Ketiga pemimpin Hamas inilah yang paling ditakuti publik Israel dan militer serta intelijen Zionis berambisi membunuh mereka. Namun ambisi itu jauh dari kata terwujud.

Pertempuran kembali terjadi di Gaza pada hari Jumat setelah gencatan senjata tujuh hari yang ditengahi oleh Qatar gagal diperpanjang.

Reuters berbicara dengan empat sumber di wilayah tersebut—yang akrab dengan pemikiran Israel—yang mengatakan bahwa serangan Israel di Gaza tidak mungkin berhenti sampai tiga komandan utama Hamas tersebut tewas atau ditangkap.

Kampanye militer selama tujuh minggu telah menewaskan lebih dari 15.000 orang, menurut pejabat kesehatan Gaza, sehingga memicu kemarahan internasional.

Sinwar yang berusia 61 tahun, serta Deif dan Issa, keduanya berusia 58 tahun, membentuk dewan militer rahasia yang beranggotakan tiga orang di Hamas yang merencanakan dan melaksanakan serangan 7 Oktober.

Sekitar 1.200 orang tewas dan sekitar 240 orang disandera dalam serangan itu, yang merupakan serangan paling berdarah dalam 75 tahun sejarah Israel.

Ketiga pemimpin tersebut mengarahkan operasi militer Hamas dan memimpin negosiasi pertukaran tawanan dan sandera, kemungkinan dari bunker di bawah Gaza.

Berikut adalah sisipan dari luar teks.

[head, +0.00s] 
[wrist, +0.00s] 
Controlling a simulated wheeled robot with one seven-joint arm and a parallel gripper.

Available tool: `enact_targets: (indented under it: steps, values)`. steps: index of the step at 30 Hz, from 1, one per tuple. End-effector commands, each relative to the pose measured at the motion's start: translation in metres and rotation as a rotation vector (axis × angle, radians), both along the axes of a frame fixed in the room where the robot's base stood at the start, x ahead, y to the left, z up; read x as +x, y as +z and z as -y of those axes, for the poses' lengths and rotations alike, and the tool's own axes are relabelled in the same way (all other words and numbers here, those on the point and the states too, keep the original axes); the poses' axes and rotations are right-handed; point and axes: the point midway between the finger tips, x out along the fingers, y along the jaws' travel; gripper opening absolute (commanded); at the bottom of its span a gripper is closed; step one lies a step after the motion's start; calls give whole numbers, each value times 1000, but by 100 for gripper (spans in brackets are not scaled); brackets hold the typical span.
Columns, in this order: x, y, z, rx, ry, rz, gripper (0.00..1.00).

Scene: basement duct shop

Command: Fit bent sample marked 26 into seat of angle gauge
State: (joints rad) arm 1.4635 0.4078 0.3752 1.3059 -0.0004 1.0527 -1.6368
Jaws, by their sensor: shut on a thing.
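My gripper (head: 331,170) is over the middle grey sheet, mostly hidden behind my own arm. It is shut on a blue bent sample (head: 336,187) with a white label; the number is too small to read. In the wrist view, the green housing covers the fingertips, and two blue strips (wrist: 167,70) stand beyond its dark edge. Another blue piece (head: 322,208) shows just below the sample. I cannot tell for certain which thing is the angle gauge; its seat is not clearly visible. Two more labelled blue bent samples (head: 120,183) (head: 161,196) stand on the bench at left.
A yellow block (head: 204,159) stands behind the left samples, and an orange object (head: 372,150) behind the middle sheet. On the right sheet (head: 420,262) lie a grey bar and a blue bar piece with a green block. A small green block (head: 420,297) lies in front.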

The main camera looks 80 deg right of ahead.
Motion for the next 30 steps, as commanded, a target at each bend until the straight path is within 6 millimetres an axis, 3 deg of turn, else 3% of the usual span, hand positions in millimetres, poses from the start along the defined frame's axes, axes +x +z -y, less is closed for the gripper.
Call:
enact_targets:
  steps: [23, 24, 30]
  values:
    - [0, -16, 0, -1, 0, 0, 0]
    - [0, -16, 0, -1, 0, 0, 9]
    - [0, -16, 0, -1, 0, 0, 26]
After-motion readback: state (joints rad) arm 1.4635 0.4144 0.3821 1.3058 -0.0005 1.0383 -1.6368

Demikian disampaikan tiga sumber Hamas.

Membunuh atau menangkap ketiga pemimpin Hamas tersebut kemungkinan akan menjadi tugas yang panjang dan sulit, namun mungkin merupakan sinyal bahwa Israel hampir beralih dari operasi perang habis-habisan ke operasi pemberantasan pemberontakan yang tidak terlalu intens, menurut tiga sumber senior regional. Hal ini tidak berarti upaya Israel melawan Hamas akan berhenti.

Para pejabat, termasuk Perdana Menteri Benjamin Netanyahu, mengatakan tujuan Israel adalah menghancurkan kemampuan militer dan pemerintahan Hamas, memulangkan para sandera, dan memastikan bahwa wilayah di sekitar Gaza tidak akan terancam oleh terulangnya serangan 7 Oktober. Untuk mencapai tujuan tersebut, menghilangkan kepemimpinan Hamas sangatlah penting.

“Mereka hidup dalam waktu pinjaman,” kata Gallant pada konferensi pers pekan lalu, yang mengindikasikan bahwa badan intelijen Israel, Mossad, akan memburu para pemimpin kelompok militan tersebut di mana pun di dunia. Pemerintah Israel tidak menanggapi permintaan komentar.

Dua pakar militer mengatakan bahwa membunuh Sinwar, Deif dan Issa akan memungkinkan Israel mengeklaim kemenangan simbolis yang penting. Namun mencapai tujuan tersebut akan memakan waktu lama dan mahal, serta tidak ada jaminan kesuksesan.

Didukung oleh drone dan pesawat terbang, pasukan Israel telah menyapu bagian utara dan barat Gaza yang berpenduduk sedikit, namun fase pertempuran yang paling sulit dan paling merusak mungkin akan terjadi di masa depan, kata para pakar militer.

Pasukan Israel belum masuk jauh ke dalam Kota Gaza, menyerbu terowongan yang diyakini merupakan tempat komando Hamas berada, atau menyerbu wilayah selatan yang padat penduduknya, imbuh mereka. Beberapa terowongan tersebut diyakini memiliki kedalaman sekitar 80 meter, sehingga sulit dihancurkan dari udara.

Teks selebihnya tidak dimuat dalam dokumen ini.